Certain houses are enchanting, with high wooden staircases, some balustrades and balconies, and then, those high, somewhat clumsy, yet elegantly decorated fairytale beds. But in between, unfortunately, there are many rubbish dumps, ruinous voids, corrugated iron, and construction sites, and then suddenly... a door, what a door. A fascinatingly heavy gate, almost solid, dark brown-black wood, with carved decorations and sometimes impressive copper nails and ornaments. They have a patent on that here. A decent photographer can only go wild for a few days on this aspect. And you constantly want to shout: "Open sesame!" The effect of a cross between Indian, Arab, and African seems to be the essence of this culture. Also striking: no dogs anywhere, but small, white-and-beige kittens everywhere. Strange. Although one of the safest cities in Africa (being caught robbing or stealing is a risk of being lynched), there are still the traditional rip-off tricks. Bargaining is a brutal game you have to play here, as is keeping an overview.

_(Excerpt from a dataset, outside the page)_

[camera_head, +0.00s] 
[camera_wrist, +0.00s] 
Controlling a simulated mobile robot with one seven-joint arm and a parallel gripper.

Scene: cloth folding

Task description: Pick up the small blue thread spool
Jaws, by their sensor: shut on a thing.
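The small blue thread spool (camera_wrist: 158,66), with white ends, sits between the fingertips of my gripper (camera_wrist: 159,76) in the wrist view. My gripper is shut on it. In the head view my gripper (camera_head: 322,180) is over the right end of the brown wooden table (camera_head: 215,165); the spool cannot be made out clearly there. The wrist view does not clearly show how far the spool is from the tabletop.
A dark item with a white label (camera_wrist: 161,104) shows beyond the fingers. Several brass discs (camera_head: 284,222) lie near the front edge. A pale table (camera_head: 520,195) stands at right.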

Every travel guide says you'll inevitably get lost in the old city. Not with this ex-scout, trained by azimuth, compass, and map, and with his—self-praise stinks—strong sense of direction. Quod non. It's absolutely true. The city maps are also practically worthless, sometimes completely wrong. We also see the Old Dispensary, the Old Custom House, and the Big Tree, an exceptionally sprawling Indian banyan tree. Then there's the Palace Museum (Beit al-Sahel), home of various sultans, where we're introduced to the history of the evolving lifestyles and living styles of those Arab rulers. An Ali Baba feeling. The man standing next to the ticket office who spontaneously starts guiding us turns out, of course, not to be included in the ticket price. But we let it be and finally give him a dollar. Sim sala bim .

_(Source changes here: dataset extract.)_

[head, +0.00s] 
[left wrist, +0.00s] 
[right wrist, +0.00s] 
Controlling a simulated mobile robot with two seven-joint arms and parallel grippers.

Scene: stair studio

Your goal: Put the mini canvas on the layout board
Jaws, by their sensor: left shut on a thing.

Forodhani Gardens is dominated by the landmark The House of Wonders (Beit al-Ajaib), a colonial structure full of balconies and with a clocktower and two cannons in front. Now a nationally important museum of history and culture. And next to it is the old Omani Fort (Ngome Kongwe). The park is centrally located along the waterfront and is an oasis of tranquility after the souk-like experience of the labyrinthine city center. In the evening, it transforms into a bustling, dimly lit street food market with an incredible selection of just about anything you can put on a stick. Seafood, chicken, meat, all sorts of unrecognizable things. You constantly have to explain what it is. Not easy in this darkness. We only recognize octopus. Also, garlic bread and chapatis. It's a particularly attractive, unique experience, where you're lured into every stall like a tourist. And of course, it's impossible not to look like one.
Unfortunately, it's evolving into a tourist rip-off. Natives and visitors mingle effortlessly in this teeming atmosphere, but we Westerners definitely pay more. Every piece indicated is pre-cooked and has an absurdly low price in Tsh (Tanzanian shillings). Everything is then thrown on a plate and reheated on the barbecue. You don't have to pay upfront, they say. And... no problem, we'll take care of that later. You sit somewhere, fumbling with paper plates and plastic knives and forks, and then you're treated to an exorbitant price. Go ahead. We did it differently. When our food arrived, we asked the price before receiving it, which turned out not to be their intention. But we saw two Swedish women completely baffled after hearing 49,000 shillings for what should have been 10,000 at most. No idea how it ended.

This is how it went with us. They absolutely insisted on getting 35,000 Tsh for the last offer for two fully loaded portions. You have to understand that an average, tasty curry with meat or fish and vegetables, or a decent main course in a posh restaurant, doesn't exceed 20,000 Tsh, about $10 (€9), and this market's official lure is the incredibly low price. We argue back and forth, slightly indignant. Meanwhile, all sorts of "specialists" arrive. We make it clear that we don't want to give more than 30,000, count the notes twice, and slip them over. A bit of confusion, and then the recipient says: "Yes, but it should be 30,000, not 25,000." He shows us the amount, counting it. Aha. The pigeon trick. With all Chinese people, but not with this one. I say: that note is already in your pocket or with a friend; we grab our bags and walk away. No one comes after us. Afterwards we discover that most of the food, supposedly under pieces of chapati, is not there.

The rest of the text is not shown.